**What this task involves**:
Using the data below, repeat all of it precisely.
** START **
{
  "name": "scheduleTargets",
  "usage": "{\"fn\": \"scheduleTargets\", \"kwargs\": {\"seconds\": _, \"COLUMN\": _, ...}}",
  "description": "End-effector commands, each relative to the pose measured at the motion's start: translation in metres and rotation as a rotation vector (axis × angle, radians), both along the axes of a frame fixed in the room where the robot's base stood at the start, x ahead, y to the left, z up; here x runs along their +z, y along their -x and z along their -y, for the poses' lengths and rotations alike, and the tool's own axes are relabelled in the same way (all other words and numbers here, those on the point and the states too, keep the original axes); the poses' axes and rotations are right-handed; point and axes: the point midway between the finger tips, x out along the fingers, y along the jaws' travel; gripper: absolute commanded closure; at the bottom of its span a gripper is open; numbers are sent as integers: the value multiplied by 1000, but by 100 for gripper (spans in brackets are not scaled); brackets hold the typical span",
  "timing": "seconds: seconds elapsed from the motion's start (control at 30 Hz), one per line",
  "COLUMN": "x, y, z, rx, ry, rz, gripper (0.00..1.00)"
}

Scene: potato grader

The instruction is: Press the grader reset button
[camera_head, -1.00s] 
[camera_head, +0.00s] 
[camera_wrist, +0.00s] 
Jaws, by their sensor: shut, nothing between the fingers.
** END **
**In response**:
{
  "name": "scheduleTargets",
  "usage": "{\"fn\": \"scheduleTargets\", \"kwargs\": {\"seconds\": _, \"COLUMN\": _, ...}}",
  "description": "End-effector commands, each relative to the pose measured at the motion's start: translation in metres and rotation as a rotation vector (axis × angle, radians), both along the axes of a frame fixed in the room where the robot's base stood at the start, x ahead, y to the left, z up; here x runs along their +z, y along their -x and z along their -y, for the poses' lengths and rotations alike, and the tool's own axes are relabelled in the same way (all other words and numbers here, those on the point and the states too, keep the original axes); the poses' axes and rotations are right-handed; point and axes: the point midway between the finger tips, x out along the fingers, y along the jaws' travel; gripper: absolute commanded closure; at the bottom of its span a gripper is open; numbers are sent as integers: the value multiplied by 1000, but by 100 for gripper (spans in brackets are not scaled); brackets hold the typical span",
  "timing": "seconds: seconds elapsed from the motion's start (control at 30 Hz), one per line",
  "COLUMN": "x, y, z, rx, ry, rz, gripper (0.00..1.00)"
}

Scene: potato grader

The instruction is: Press the grader reset button
[camera_head, -1.00s] 
[camera_head, +0.00s] 
[camera_wrist, +0.00s] 
Jaws, by their sensor: shut, nothing between the fingers.

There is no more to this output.